In Malaysia, the state governments operate as they would under a unitary system — they are nothing more than functionaries of the central government, by and large following orders from the top.

Likewise, the members of local governments are not given any autonomy — they are appointed by the state government, and as a result also act as nothing more than functionaries of the functionaries.

If you are inclined to compare Malaysia to other countries, bear in mind that this makes us worse than many totalitarian countries, including Saudi Arabia and China (although the Chinese have had problems with enforcing the legitimacy of local elections).

Local and to a lesser extent state governments are crucial to the life of a country because often politicians at the local and state levels are the most sincere.

At the federal level, you are going to run into career politicians — people who run for office because that's their job description.

At the local and state levels, politicians are often those who entered politics out of a desire to give back to their communities; they are community members first and politicians second.

When you do not permit the citizens to run for local and state offices without first getting the approval of someone on stop, you stymie the development of civil institutions on the ground level.

How are you going to have proper garbage collection, roads without potholes, unless you allow the election of officials who run because they want a better life for their community?

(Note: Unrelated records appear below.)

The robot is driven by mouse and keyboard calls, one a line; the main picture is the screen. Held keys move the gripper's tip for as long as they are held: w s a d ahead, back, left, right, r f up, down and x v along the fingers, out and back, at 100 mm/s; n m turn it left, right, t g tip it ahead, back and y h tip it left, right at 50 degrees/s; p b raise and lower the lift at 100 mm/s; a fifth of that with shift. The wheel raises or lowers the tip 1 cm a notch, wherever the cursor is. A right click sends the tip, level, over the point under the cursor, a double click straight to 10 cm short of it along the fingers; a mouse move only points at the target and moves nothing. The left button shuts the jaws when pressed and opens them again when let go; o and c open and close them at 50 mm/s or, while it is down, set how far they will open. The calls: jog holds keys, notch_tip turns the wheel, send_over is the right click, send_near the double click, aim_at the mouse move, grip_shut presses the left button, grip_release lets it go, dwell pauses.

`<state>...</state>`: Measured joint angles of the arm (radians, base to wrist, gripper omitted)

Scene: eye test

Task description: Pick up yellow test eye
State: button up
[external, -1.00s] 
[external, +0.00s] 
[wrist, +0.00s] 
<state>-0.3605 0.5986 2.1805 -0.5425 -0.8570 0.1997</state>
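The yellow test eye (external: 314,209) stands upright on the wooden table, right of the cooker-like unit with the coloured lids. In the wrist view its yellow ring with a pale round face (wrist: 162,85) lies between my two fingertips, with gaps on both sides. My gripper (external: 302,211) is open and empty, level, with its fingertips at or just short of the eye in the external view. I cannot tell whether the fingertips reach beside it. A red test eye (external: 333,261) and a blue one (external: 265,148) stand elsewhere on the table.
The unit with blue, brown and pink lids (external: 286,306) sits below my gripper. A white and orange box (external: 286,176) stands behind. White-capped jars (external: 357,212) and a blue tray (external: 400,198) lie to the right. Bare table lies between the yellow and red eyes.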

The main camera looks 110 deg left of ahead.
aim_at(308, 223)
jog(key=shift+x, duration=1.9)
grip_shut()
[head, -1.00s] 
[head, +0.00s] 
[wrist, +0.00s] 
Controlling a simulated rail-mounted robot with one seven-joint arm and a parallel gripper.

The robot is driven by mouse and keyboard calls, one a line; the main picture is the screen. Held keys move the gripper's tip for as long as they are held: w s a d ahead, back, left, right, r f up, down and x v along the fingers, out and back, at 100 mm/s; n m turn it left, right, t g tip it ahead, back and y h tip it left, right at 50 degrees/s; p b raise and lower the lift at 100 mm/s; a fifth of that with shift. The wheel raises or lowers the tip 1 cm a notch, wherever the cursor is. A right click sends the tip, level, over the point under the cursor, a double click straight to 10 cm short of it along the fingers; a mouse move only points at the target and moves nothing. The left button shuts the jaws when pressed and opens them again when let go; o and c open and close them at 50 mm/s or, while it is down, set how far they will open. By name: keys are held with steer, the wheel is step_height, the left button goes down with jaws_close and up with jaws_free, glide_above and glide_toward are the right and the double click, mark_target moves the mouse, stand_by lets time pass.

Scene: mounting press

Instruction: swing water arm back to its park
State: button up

The problem with Malaysia at the moment is that even if I have an idea for improving how my community is run, I have no way of implementing it or even getting a chance to bring it up, because the political process completely stymies citizen involvement in the system.

This has to change if we want to truly call ourselves a developed country — I challenge my home state of Selangor in particular, since the Chief Minister had the gall to proclaim us a "developed state". A developed country allows its citizens to run for office at a level where only those who want to improve the community would bother to run — it does not abolish local elections for the sake of appointing more corrupt officials.